Como si estuvieran obligados a saber que la llamada procedía de Madrid.
Se
exacerba —insisto— el anticatalanismo, y lo hace hasta el punto de que no se
produce ningún escándalo por el hecho de que un periódico de gran tirada,
tenido por serio, publique una lista de productos catalanes y, a su lado, otra
lista de productos equivalentes fabricados fuera de Cataluña, en invitación más
que clara a boicotear los primeros. Ni siquiera se toman el trabajo de
pretender que los fabricantes de esos productos son catalanes nacionalistas.
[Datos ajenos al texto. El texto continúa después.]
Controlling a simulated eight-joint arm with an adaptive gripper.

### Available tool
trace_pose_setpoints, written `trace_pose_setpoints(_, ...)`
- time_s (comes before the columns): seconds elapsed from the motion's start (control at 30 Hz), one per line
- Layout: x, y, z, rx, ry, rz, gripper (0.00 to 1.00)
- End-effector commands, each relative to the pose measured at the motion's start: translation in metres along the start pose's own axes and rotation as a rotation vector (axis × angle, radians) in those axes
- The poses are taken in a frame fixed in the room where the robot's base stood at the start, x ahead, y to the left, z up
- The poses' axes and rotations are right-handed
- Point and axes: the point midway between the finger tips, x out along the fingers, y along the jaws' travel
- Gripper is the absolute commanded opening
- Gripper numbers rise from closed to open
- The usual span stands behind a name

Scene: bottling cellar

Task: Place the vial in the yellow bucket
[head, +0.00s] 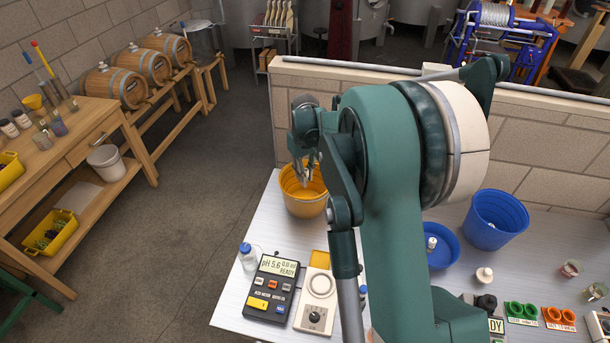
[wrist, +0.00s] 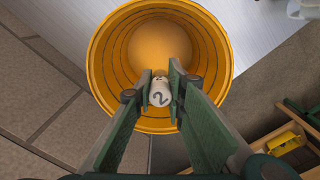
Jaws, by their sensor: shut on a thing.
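The yellow bucket (head: 303,203) stands on the bench near its far left corner, with its mouth open upward. My gripper (head: 306,178) points down over the bucket's mouth. In the wrist view, my gripper (wrist: 160,85) is shut on the vial (wrist: 160,96), which shows a pale end marked with a dark 2. The rest of the vial is hidden by this end and the fingers. The yellow bucket (wrist: 105,45) surrounds the fingertips in that view. I cannot tell how far the vial is below the rim.
A pH meter (head: 272,288), a blue-capped bottle (head: 247,256) and a white device (head: 316,300) stand in front of the bucket. A blue bucket (head: 497,222) and blue bowl (head: 441,250) are right of my arm. A low block wall (head: 400,125) runs behind.

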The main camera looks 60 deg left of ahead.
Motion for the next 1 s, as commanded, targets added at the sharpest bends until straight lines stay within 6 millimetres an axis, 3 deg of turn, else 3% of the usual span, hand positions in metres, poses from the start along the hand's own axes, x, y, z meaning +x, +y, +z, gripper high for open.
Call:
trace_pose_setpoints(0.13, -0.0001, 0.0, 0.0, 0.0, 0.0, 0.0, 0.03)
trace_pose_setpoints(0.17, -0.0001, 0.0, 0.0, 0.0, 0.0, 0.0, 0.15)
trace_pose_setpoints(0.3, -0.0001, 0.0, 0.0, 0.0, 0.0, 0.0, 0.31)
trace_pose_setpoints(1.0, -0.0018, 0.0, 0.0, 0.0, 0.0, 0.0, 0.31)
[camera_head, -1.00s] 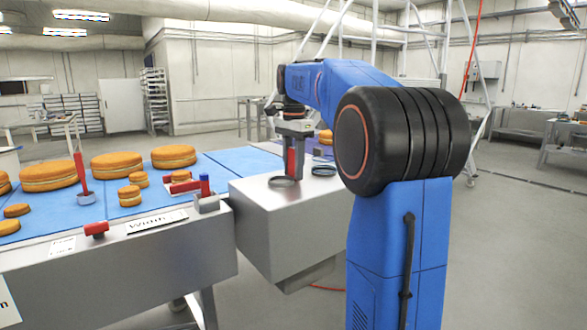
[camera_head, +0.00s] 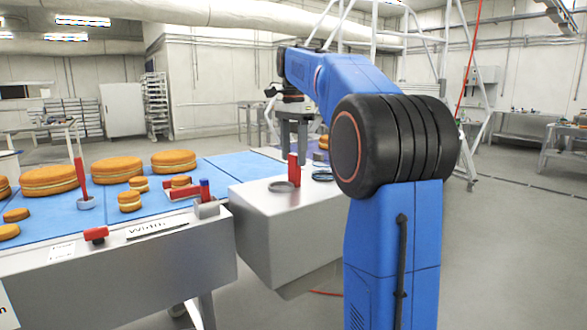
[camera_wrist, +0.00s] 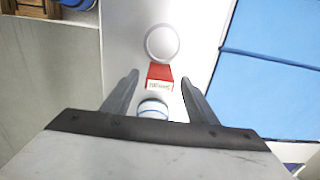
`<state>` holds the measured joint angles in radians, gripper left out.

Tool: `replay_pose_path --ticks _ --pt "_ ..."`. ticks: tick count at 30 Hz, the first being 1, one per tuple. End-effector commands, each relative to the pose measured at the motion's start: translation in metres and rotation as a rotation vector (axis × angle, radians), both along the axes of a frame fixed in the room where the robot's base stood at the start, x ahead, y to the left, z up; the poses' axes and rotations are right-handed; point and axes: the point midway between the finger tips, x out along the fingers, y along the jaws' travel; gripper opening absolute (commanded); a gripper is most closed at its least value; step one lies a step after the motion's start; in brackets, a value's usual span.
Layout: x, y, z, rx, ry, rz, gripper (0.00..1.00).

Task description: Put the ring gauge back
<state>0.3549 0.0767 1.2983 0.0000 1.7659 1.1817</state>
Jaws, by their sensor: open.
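The ring gauge, a grey ring with an upright red handle (camera_head: 293,170), stands on the grey metal block (camera_head: 262,205) beside the blue belt. In the wrist view its ring (camera_wrist: 162,43) lies flat ahead of my fingertips, with the red labelled part (camera_wrist: 160,72) next to it. My gripper (camera_head: 293,146) is open above the handle, its fingers empty. In the wrist view my open fingers (camera_wrist: 160,77) lie either side of the handle, and a white-and-blue round end shows between them.
A red-and-blue piece (camera_head: 206,200) stands at the belt's near edge.

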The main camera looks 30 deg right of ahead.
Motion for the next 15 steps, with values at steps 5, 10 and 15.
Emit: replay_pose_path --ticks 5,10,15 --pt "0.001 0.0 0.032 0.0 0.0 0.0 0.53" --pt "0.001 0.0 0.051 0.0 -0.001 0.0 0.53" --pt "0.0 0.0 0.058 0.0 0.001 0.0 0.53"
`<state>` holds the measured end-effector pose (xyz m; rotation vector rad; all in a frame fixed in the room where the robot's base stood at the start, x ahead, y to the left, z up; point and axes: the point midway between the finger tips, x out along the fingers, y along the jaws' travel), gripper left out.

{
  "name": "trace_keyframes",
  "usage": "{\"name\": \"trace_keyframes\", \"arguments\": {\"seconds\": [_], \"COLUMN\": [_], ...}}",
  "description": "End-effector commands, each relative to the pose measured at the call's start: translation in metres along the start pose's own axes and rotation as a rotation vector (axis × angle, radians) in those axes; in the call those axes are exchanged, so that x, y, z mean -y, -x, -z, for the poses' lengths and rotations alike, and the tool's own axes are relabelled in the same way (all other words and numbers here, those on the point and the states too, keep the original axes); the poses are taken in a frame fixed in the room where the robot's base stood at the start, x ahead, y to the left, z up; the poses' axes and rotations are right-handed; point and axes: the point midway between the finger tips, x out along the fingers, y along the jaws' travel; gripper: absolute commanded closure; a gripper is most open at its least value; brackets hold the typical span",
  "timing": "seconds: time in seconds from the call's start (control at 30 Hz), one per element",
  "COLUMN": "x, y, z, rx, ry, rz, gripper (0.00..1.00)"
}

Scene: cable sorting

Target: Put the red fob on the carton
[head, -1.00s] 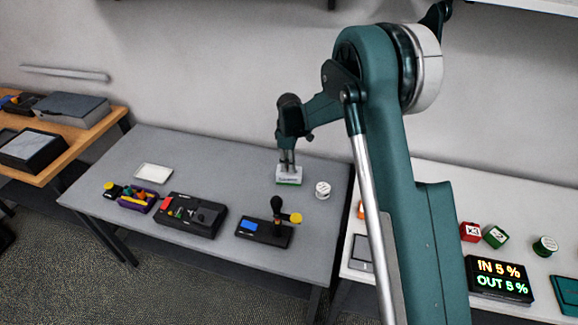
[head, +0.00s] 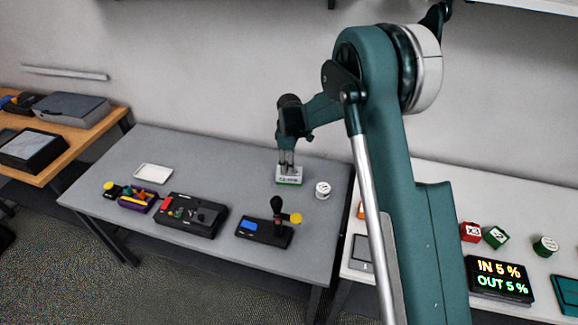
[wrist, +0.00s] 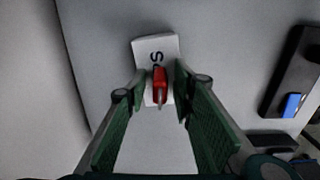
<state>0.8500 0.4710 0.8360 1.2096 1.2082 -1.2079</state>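The carton (head: 289,180) is a small white box with dark lettering and a green lower edge, near the back right of the grey table. In the wrist view the carton (wrist: 143,50) lies under the fingers. The red fob (wrist: 160,83) is on top of the carton, between my fingertips. My gripper (head: 287,168) points down at the carton. In the wrist view, gaps show on both sides of the fob, so my gripper (wrist: 159,86) is open around it. In the head view the fob is too small or hidden to make out.
A white spool (head: 322,190) stands just right of the carton. A black box (head: 190,214), a purple tray (head: 138,204) and a white plate (head: 153,173) lie left. The table between is clear.

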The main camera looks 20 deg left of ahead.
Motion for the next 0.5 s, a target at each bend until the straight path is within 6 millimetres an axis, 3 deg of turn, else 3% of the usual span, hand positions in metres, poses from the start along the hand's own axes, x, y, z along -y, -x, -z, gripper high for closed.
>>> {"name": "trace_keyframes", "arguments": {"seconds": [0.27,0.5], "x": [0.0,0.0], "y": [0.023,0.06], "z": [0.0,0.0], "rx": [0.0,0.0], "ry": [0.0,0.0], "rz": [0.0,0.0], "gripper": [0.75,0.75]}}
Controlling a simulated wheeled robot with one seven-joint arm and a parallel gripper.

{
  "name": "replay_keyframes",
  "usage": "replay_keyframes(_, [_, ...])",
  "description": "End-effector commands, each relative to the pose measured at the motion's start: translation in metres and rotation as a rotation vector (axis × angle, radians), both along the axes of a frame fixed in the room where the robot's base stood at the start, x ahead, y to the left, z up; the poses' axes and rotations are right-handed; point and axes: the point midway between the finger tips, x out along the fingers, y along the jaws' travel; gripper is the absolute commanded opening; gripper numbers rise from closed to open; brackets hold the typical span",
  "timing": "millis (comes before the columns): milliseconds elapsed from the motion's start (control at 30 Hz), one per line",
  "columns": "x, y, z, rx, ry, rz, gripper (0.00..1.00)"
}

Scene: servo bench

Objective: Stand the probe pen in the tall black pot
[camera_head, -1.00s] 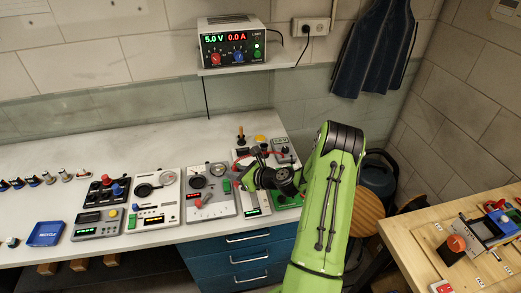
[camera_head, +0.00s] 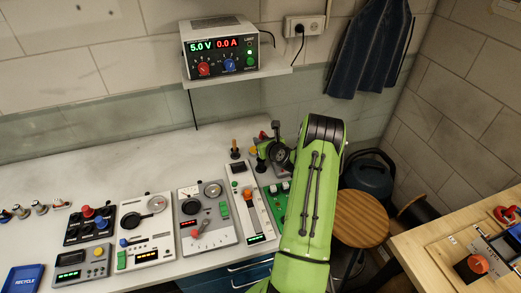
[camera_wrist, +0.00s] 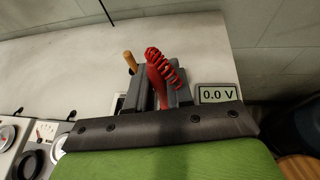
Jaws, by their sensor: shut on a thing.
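My gripper (camera_wrist: 160,78) is shut on the red probe pen (camera_wrist: 155,82), which stands between the two dark fingers with its coiled red cord (camera_wrist: 165,65) beside it. The pen's tip is hidden below the fingers. In the head view my gripper's fingers are hidden behind my wrist, above the back right of the bench; a bit of red shows beside it. A small dark upright thing (camera_head: 260,164) stands just left of my wrist; I cannot tell whether it is the tall black pot. No pot is clear in the wrist view.
A meter display (camera_wrist: 217,95) reading 0.0 V is right of my gripper. A wooden-handled lever (camera_head: 235,149) stands to its left. Several control panels (camera_head: 205,212) line the bench front. The power supply (camera_head: 220,46) sits on a wall shelf. The white bench behind the panels is clear.

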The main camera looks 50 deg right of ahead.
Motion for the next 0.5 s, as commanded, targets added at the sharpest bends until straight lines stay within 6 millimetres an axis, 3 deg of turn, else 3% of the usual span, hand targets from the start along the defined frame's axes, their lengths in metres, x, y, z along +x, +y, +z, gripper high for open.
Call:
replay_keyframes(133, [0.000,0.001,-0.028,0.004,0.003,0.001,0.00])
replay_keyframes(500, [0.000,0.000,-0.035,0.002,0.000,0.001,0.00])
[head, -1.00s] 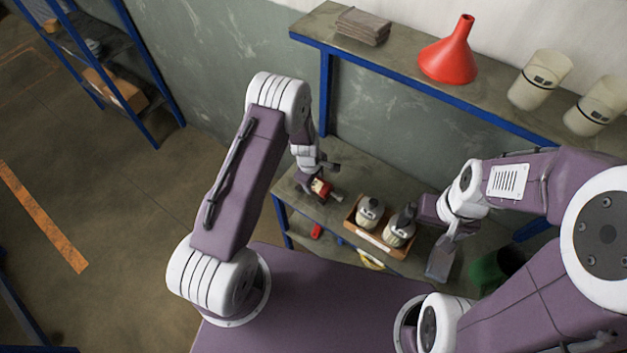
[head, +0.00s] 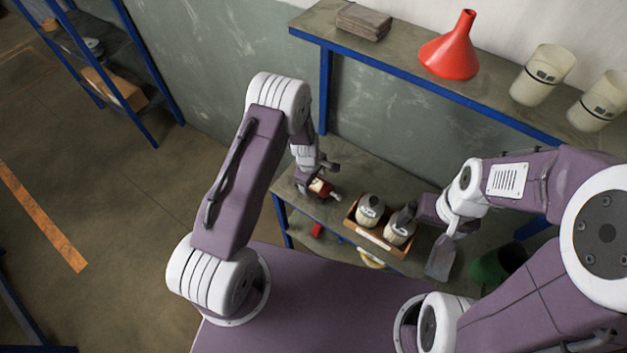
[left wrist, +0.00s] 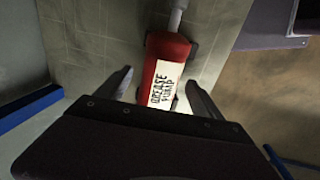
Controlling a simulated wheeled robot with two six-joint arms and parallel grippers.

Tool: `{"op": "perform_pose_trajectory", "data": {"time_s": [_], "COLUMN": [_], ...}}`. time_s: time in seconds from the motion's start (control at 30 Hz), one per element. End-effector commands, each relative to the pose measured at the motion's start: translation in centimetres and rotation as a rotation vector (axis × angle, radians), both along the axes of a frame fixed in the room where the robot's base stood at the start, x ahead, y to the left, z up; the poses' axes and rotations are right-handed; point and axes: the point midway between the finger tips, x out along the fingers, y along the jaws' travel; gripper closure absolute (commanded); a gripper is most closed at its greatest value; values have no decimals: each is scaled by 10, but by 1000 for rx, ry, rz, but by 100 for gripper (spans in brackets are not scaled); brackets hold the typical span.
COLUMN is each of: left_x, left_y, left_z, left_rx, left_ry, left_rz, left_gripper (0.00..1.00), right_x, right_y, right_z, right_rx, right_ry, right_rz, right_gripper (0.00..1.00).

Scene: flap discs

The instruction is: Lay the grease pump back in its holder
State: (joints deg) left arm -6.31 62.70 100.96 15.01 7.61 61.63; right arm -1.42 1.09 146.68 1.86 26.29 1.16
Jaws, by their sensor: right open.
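The grease pump (left wrist: 165,72) is a red cylinder with a white label and a pale nozzle; it lies over a grey-green surface in the left wrist view. It also shows small and red in the head view (head: 320,187), above the low bench. My left gripper (left wrist: 160,80) has one finger on each side of the pump, with a narrow gap visible on both sides. The same gripper is partly hidden in the head view (head: 312,186). My right gripper (head: 412,213) is at the right end of a wooden box.
The wooden box (head: 374,238) on the low bench (head: 345,170) holds two pale, dark-topped items. A red funnel (head: 452,48), grey cloths (head: 363,22) and two white containers (head: 543,75) stand on the upper shelf. A green bin (head: 492,268) is at the right.

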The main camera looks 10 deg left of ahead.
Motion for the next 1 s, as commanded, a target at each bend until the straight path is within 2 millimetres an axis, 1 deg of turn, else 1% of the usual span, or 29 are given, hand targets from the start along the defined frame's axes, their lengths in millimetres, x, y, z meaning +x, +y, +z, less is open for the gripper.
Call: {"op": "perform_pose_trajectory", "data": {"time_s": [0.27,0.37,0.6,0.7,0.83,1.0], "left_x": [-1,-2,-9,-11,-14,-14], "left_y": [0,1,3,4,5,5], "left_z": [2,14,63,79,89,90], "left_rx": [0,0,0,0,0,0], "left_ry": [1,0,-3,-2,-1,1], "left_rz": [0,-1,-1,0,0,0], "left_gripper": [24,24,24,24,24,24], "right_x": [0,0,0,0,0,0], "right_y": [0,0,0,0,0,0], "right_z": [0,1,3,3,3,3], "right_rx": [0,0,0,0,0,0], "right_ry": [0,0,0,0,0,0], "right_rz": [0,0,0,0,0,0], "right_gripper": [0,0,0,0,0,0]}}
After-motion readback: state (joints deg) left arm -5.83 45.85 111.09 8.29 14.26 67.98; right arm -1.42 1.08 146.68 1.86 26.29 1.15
Como dijo Arnaud Almaric, enviado por el Papa en 1209 para acabar con los
herejes cátaros de Francia, cuando le preguntaron qué hacer para distinguir
entre los vecinos de Béziers a los herejes de quienes no lo eran: «Matadlos a
todos. Dios reconocerá a los suyos».
Los aprendices de brujo del PP y sus
jaleadores mediáticos han puesto en marcha una campaña que, precisamente porque
siembra en terreno abonado, puede ser feraz como pocas otras. Tanto más cuanto
que lo que siembran es cizaña, ya de por sí prolífera.
Muchos
hemos dicho muy a menudo hablando de Euskadi que los duros enfrentamientos
protagonizados por los políticos han tenido siempre la involuntaria virtud de
ser eso, enfrentamientos entre políticos. No trascienden, o por lo menos no con
tanta ferocidad, a los actores de la vida cotidiana a ras de suelo. Por cada
energúmeno de uno u otro signo que se manifiesta como tal en su vida diaria —en
el trabajo, en el bar, por la calle— hay veinte, si es que no cincuenta, que se
lo toman con calma. Me temo que el anticatalanismo militante que está creciendo
a marchas forzadas en la España eterna es
mucho más hondo. Y bastante más sólido.
España
ha vivido durante estos últimos 25 años en un falso ten con ten, logrado
gracias a que las mayorías de las poblaciones de Cataluña y Euskadi han venido
renunciando a plantear sus aspiraciones nacionales tal cual son. En cuanto las
han puesto sobre la mesa, han salido de sus tumbas todos los viejos fantasmas.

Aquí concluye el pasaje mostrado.